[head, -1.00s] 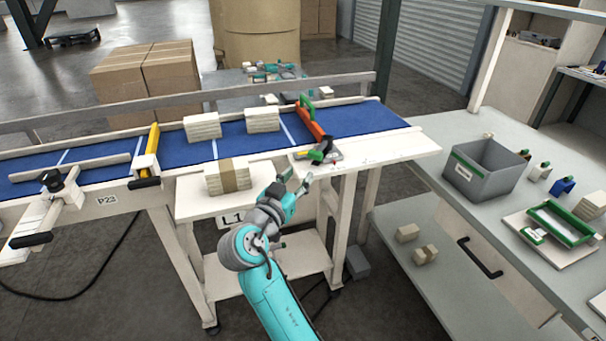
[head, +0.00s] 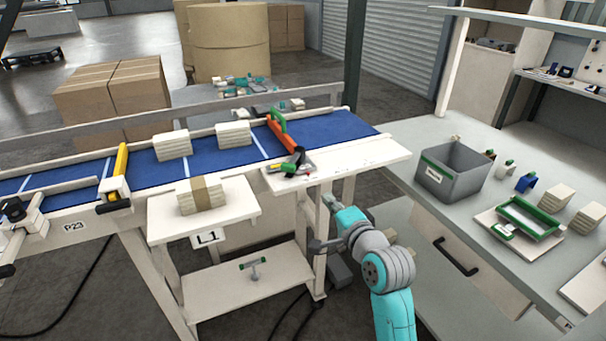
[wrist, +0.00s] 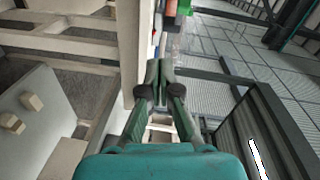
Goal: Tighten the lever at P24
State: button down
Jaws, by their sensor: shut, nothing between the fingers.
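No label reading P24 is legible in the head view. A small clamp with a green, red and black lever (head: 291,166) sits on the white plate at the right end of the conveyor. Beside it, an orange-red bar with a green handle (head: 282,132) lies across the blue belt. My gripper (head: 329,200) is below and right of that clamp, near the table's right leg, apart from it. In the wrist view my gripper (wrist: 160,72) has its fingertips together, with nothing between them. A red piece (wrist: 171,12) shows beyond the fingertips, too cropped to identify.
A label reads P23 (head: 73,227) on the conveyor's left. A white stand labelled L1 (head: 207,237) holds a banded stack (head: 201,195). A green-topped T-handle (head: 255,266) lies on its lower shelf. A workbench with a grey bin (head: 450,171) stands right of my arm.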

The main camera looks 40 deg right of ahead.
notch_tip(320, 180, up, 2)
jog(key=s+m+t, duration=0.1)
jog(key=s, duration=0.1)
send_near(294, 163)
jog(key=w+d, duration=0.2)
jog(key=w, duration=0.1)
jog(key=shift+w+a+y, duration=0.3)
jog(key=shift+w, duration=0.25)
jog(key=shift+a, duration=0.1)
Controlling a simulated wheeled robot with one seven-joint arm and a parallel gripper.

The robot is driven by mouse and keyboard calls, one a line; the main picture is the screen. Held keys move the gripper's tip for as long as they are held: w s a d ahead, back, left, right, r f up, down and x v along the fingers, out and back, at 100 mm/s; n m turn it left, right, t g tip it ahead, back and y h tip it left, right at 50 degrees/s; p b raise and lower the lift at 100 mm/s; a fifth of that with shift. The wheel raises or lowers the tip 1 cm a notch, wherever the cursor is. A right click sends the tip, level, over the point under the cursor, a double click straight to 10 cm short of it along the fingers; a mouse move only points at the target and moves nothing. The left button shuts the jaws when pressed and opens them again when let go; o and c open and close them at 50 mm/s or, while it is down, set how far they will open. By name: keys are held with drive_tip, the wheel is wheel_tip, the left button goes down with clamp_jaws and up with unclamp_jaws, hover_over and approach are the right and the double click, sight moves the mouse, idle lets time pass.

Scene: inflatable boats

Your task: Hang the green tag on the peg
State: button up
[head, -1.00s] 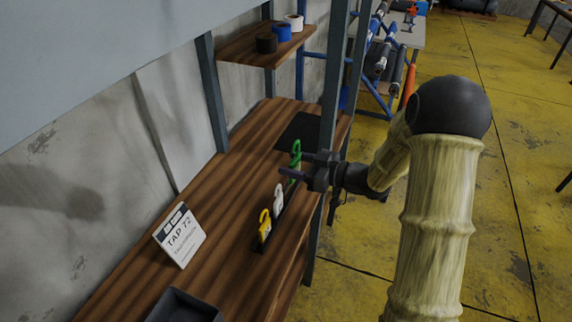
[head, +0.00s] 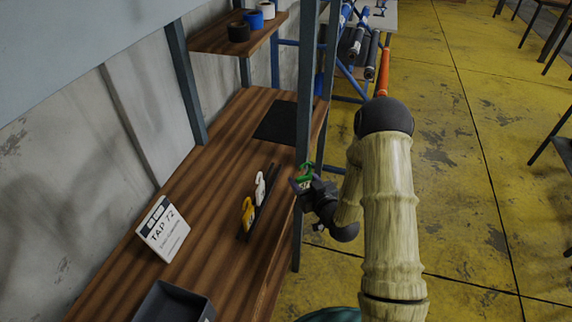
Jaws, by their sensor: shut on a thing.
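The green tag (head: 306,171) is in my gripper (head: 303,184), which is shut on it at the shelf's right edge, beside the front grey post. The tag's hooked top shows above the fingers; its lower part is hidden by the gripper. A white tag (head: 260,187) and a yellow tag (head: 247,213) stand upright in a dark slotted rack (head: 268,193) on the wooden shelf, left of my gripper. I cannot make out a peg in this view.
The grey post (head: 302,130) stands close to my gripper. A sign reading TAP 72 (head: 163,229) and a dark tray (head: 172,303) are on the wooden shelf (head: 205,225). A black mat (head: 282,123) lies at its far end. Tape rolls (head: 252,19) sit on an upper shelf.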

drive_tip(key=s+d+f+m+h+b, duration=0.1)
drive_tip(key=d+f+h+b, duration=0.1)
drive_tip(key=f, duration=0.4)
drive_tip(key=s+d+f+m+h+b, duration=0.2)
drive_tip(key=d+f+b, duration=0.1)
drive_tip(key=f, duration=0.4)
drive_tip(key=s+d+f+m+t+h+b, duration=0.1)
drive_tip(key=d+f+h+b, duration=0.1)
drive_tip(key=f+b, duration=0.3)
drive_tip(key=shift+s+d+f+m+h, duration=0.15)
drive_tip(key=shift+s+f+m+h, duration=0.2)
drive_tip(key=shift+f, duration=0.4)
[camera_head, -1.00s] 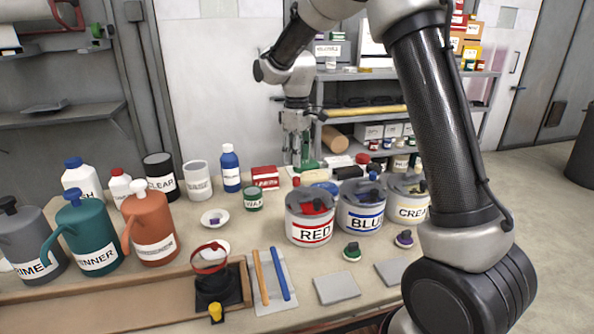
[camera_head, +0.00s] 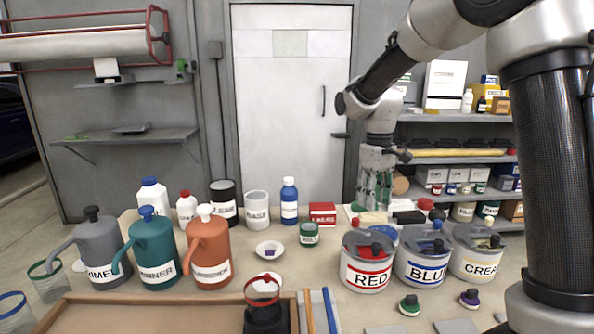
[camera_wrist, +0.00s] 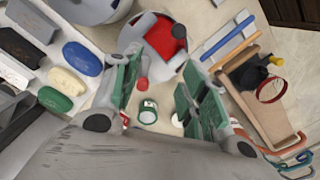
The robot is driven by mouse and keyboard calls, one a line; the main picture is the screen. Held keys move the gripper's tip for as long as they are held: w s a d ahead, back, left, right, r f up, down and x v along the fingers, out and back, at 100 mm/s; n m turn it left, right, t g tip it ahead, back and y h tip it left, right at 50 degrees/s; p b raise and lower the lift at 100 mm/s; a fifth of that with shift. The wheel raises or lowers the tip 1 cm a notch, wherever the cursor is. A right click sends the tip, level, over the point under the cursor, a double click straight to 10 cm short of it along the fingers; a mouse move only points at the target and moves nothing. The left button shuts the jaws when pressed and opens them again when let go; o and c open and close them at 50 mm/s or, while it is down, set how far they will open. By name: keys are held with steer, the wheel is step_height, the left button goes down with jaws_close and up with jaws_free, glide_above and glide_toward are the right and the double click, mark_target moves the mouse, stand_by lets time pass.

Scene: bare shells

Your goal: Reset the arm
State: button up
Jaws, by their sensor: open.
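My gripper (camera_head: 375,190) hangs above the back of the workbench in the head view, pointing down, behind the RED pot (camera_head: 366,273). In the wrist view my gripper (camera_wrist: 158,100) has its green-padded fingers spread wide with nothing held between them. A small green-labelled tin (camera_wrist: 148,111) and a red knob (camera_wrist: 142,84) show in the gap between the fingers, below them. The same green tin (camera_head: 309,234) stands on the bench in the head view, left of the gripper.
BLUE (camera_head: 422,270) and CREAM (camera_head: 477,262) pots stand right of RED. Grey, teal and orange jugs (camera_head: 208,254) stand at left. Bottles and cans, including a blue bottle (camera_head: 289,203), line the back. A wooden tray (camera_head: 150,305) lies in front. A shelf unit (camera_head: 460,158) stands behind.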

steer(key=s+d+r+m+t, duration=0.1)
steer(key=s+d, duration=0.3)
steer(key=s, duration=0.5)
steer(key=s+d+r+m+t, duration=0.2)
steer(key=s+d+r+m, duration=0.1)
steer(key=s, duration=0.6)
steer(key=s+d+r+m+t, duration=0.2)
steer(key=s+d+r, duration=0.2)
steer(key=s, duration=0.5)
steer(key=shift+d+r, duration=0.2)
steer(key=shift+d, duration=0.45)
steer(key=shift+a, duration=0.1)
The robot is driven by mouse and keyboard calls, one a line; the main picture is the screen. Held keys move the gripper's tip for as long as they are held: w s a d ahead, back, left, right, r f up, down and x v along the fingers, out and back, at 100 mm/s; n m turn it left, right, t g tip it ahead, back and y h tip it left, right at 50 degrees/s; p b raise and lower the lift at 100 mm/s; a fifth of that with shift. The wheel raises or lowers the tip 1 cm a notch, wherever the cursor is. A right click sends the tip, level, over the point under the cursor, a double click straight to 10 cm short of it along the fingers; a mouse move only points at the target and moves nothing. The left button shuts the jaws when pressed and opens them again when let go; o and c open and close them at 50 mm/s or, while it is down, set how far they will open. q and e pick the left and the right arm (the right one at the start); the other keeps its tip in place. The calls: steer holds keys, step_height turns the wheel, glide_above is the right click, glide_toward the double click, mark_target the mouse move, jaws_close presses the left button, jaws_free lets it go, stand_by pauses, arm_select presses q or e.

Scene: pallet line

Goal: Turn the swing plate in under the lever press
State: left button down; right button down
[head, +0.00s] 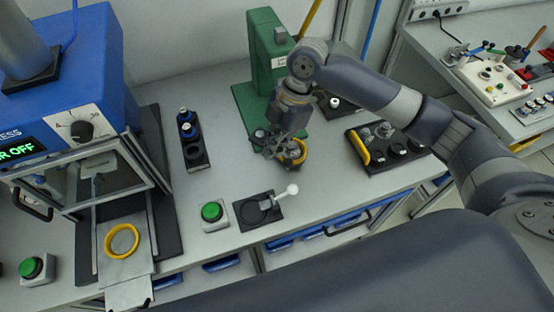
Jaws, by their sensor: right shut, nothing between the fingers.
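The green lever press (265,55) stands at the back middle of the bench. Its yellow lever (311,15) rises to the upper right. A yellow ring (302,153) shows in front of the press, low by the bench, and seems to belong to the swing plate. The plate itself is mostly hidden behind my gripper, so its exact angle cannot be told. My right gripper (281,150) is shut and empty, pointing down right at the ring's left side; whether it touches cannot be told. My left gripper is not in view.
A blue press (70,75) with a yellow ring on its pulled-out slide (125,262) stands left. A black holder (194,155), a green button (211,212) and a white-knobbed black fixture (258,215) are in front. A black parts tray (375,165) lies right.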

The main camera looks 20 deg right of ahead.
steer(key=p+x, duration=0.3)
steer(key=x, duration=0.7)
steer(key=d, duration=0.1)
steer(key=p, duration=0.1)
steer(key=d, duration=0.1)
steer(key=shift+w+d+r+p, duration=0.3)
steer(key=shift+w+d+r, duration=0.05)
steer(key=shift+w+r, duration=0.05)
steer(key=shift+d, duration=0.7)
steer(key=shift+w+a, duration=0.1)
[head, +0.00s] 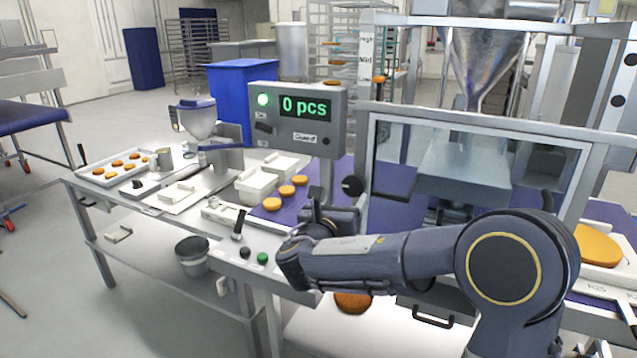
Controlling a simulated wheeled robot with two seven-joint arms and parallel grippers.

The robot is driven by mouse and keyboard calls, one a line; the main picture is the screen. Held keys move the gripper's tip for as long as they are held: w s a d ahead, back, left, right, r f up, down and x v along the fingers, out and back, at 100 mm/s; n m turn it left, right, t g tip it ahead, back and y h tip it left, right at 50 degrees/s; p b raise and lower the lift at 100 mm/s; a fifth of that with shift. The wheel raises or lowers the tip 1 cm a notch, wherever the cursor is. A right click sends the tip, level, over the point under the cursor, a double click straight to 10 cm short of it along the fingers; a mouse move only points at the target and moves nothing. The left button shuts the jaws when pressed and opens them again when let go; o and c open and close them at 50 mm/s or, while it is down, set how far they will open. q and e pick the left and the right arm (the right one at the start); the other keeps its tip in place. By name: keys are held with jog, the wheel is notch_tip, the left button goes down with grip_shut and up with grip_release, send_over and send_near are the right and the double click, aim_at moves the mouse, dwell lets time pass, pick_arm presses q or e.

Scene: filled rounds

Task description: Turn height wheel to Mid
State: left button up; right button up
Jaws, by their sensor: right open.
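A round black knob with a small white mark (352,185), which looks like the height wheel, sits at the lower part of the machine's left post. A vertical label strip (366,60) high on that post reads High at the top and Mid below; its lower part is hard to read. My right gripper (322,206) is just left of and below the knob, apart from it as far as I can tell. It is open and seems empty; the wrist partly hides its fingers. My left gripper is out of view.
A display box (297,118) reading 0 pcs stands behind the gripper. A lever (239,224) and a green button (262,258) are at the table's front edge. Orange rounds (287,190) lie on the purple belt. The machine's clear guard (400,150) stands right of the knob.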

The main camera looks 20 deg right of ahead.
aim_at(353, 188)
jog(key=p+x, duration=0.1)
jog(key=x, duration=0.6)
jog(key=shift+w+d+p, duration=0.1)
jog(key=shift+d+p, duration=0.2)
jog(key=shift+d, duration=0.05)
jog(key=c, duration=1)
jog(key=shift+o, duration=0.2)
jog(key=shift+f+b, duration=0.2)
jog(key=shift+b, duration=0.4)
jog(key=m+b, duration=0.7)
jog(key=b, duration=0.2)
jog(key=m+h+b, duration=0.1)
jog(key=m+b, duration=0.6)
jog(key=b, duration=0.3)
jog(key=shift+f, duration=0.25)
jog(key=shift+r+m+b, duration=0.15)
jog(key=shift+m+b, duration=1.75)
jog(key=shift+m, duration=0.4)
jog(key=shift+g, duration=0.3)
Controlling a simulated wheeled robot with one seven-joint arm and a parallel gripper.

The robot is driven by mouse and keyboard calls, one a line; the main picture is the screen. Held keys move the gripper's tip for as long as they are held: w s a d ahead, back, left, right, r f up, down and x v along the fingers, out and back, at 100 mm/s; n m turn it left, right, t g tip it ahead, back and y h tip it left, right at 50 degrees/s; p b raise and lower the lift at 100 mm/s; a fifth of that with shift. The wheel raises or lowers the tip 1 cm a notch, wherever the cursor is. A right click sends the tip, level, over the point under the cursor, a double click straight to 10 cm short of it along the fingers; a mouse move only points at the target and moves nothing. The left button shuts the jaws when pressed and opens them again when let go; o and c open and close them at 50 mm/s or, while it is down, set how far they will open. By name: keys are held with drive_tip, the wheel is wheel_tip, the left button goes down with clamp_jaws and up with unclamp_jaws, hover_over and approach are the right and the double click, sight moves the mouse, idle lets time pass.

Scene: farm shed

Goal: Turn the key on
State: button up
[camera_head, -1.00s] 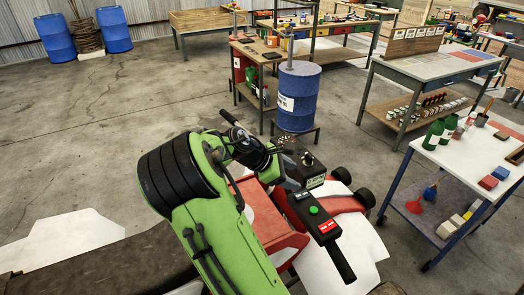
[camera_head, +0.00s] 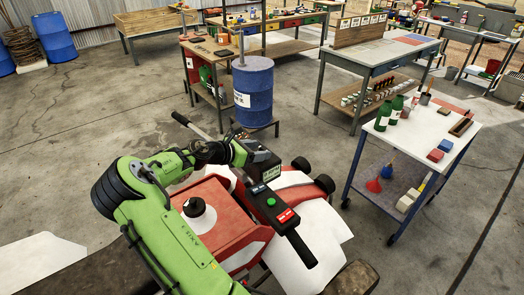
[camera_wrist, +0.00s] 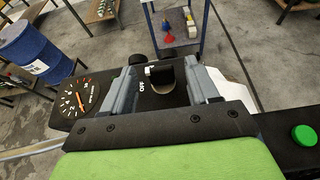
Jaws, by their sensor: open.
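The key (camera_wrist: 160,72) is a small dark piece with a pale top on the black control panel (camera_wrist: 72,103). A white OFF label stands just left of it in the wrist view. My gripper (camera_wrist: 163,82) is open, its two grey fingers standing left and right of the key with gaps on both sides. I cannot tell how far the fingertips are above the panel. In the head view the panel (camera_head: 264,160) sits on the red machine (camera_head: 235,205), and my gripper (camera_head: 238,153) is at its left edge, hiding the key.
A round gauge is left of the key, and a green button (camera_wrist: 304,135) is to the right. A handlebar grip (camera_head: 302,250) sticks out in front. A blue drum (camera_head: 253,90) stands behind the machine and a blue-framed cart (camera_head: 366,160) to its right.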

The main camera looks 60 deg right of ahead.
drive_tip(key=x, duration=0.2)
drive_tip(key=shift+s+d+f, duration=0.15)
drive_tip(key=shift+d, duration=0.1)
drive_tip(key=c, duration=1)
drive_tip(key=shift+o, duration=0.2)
****************************************
■ The exercise
Which lines in the data above contain "Scene"? Show each one.

■ Solution for this exercise
Scene: inflatable boats
Scene: bare shells
Scene: pallet line
Scene: filled rounds
Scene: farm shed

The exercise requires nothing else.